**PROBLEM STATEMENT**
Copy out only those lines running from the line with "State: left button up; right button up" to the end of the listing, keeping each one exactly as it is.

Records from a data source:
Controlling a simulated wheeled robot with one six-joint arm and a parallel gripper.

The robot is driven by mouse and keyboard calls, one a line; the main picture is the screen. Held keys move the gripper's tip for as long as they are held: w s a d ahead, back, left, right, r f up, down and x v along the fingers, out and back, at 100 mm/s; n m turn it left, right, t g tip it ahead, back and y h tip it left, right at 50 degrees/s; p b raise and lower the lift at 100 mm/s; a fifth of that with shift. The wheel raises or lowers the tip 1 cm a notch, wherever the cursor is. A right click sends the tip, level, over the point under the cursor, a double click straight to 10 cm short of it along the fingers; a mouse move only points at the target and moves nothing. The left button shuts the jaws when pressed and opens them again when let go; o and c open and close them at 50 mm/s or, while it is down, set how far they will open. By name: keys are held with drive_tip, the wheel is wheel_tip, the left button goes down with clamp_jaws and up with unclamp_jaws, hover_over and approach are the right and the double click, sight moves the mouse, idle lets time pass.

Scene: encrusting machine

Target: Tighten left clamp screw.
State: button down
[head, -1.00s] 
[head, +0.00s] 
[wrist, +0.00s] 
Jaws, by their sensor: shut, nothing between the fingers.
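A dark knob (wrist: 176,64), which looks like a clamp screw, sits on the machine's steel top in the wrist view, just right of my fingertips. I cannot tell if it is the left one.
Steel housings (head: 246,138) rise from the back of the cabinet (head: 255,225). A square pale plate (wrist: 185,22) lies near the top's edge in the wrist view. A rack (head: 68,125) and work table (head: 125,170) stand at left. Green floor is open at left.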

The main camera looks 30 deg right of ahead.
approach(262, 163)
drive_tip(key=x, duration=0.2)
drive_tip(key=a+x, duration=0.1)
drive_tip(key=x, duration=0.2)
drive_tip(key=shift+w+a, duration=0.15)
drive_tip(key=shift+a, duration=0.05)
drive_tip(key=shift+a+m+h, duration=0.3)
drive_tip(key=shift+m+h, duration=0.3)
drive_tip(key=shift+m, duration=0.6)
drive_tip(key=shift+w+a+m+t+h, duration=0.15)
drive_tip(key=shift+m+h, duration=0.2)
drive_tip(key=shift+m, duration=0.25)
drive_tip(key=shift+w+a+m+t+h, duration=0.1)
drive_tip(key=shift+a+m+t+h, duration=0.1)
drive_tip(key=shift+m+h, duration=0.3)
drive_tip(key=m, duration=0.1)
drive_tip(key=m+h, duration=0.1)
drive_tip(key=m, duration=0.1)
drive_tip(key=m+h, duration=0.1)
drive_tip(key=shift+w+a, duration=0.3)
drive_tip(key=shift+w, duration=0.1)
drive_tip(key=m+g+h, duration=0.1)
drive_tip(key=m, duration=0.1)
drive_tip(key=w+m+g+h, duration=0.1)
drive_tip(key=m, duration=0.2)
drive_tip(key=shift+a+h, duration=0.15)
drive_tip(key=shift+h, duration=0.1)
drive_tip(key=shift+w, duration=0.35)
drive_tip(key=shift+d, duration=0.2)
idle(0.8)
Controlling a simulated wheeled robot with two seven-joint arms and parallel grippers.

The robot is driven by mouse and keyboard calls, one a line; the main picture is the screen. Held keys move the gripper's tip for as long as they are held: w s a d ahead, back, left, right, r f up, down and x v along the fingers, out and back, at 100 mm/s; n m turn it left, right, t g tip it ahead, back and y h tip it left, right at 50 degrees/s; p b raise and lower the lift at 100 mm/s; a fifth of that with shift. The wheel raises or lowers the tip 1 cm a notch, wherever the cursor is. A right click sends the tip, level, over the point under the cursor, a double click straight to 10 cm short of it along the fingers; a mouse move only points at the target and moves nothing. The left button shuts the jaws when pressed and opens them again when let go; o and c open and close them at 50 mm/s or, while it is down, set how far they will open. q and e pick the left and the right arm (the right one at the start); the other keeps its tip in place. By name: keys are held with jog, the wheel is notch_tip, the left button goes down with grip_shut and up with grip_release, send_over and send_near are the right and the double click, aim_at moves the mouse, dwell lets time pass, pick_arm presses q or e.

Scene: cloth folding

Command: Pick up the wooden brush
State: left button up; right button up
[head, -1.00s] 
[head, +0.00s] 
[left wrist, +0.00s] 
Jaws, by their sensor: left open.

**WRITTEN REPLY**
State: left button up; right button up
[head, -1.00s] 
[head, +0.00s] 
[left wrist, +0.00s] 
Jaws, by their sensor: left open.

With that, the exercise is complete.